Le tende sono piazzate, le porte d’ingresso sprangate. Oggi niente lezioni: Palazzo Nuovo è occupato dagli studenti. Sono più di cinquanta quelli che hanno dormito qui, mentre altri colleghi hanno passato la notte al dipartimento di Fisica di via Pietro Giuria e al Politecnico. Dalla Columbia ad Amsterdam, dalla Sapienza all’Alma Mater di Bologna, la sollevazione pro Palestina dilaga anche negli atenei torinesi. È l’Intifada studentesca, che chiede un cessate il fuoco immediato e “che le università rescindano ogni accordo con le istituzioni israeliane e con le aziende belliche ed ecocide”.
Quanto durerà? “È una discussione aperta” spiegano Alberto, 21 anni e Benedetta, 26. Sono studenti di Culture moderne e comparate e del dipartimento di Culture, Politica e Società e per raccontare la loro esperienza hanno chiesto di rimanere anonimi. Nomi di fantasia. “Perché questa occupazione è un movimento collettivo”. Al punto che le studentesse e gli studenti vorrebbero coinvolgere anche i professori. “Questa mattina qualcuno ha trovato le porte chiuse e ha protestato o sbuffato – raccontano – ma i docenti del Coordinamento antifascista sono sempre stati solidali con noi”.
Un noi di cui si rifiutano le etichette. Ci sono Cambiare rotta, Potere al popolo, Progetto Palestina, Non una di meno, Studenti indipendenti.

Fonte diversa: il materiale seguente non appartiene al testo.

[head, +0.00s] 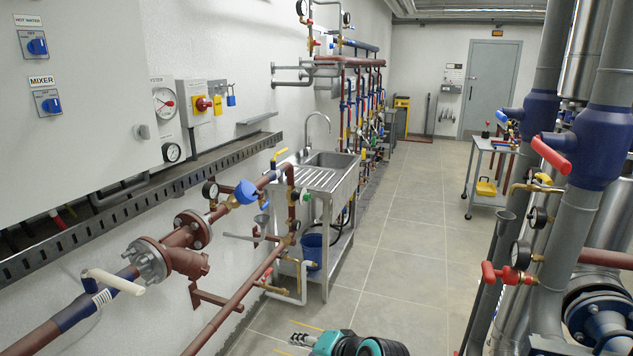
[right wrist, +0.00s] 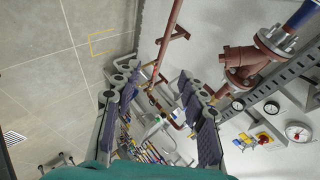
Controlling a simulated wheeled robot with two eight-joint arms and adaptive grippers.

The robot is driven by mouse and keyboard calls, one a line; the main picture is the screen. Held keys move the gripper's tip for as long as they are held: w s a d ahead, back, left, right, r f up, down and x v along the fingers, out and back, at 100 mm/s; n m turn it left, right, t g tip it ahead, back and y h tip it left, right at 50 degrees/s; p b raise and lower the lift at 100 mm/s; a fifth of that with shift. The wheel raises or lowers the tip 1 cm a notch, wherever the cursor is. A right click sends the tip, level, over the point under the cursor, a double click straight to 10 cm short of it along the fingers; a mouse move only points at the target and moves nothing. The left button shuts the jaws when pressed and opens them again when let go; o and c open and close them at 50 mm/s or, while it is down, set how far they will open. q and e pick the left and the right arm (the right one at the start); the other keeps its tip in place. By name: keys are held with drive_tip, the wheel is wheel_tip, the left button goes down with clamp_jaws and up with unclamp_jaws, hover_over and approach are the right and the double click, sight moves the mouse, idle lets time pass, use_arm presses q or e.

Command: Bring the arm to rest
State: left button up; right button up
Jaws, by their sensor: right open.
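My right gripper (head: 300,341) shows at the bottom edge of the head view, teal and black, with its fingers pointing left. It is partly cut off by the frame. In the right wrist view the two grey fingers with dark pads (right wrist: 158,76) stand wide apart with nothing between them. Behind the gap are wall, pipes and floor, all at a distance. The gripper hangs in free air over the tiled floor (head: 395,265) and touches nothing that I can see. My left gripper is in neither view.
A brown flanged pipe (head: 180,262) with a white-handled valve (head: 113,282) runs along the left wall. A steel sink (head: 330,160) stands beyond it. Grey pipes with a red-handled valve (head: 508,274) stand at right. A cart (head: 484,168) stands further back. The middle aisle is clear.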

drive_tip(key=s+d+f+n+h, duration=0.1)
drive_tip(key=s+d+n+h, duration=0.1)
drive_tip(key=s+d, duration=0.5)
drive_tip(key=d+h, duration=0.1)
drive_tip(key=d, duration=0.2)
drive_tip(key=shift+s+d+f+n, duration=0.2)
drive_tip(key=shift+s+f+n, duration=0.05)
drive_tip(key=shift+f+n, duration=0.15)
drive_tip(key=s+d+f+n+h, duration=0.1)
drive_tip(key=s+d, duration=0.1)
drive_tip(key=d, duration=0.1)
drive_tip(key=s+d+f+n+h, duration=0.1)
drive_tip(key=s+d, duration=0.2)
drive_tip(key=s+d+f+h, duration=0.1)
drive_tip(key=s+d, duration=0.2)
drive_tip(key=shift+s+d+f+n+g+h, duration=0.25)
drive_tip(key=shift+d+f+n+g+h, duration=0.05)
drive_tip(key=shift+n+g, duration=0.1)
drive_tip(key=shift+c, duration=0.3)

Movimenti studenteschi con sensibilità diverse, ma non importa: “Non siamo qui come strutture, siamo semplicemente persone accomunate da rivendicazioni collettive a favore della Palestina. Abbiamo studiato, conosciamo le richieste e vogliamo farci sentire – spiega Alberto – A questo punto sarà importante il dialogo con le altre città e Università”. Tra gli eventi organizzati, infatti, vi è anche un dibattito in collegamento con le altre ‘acampade’ all’estero. Giovedì alle 16 arriva Khaled El Qaisi, attivista e studente italo-palestinese. Sabato i manifestanti parteciperanno al corteo cittadino pro Palestina organizzato a 76 anni dalla Nakba, quella che i palestinesi chiamano “la catastrofe”: il grande esodo del 1948.
Durante il giorno, colazioni collettive e pranzi sociali, cineforum, dibattiti, assemblee. In quella di stamattina sono stati decisi i turni di cucina e pulizie. «Sappiamo che la nostra lotta per essere portata avanti ha bisogno di essere strutturata – chiude Benedetta – L’Università è uno spazio nostro, degli studenti, per gli studenti e per il sapere, che riteniamo debba essere problematizzato e decolonizzato». A cominciare da un rifiuto. Nel giorno delle minacce a Liliana Segre e dell’attacco fisico e verbale allo scrittore Stefano Massini, gli studenti precisano: “Noi antisemiti? Io penso che l’antisemitismo sia una piaga da combattere e penso che tutti siano d’accordo qui – chiude Benedetta – Inquinare il discorso pubblico è alla base della propaganda sionista”.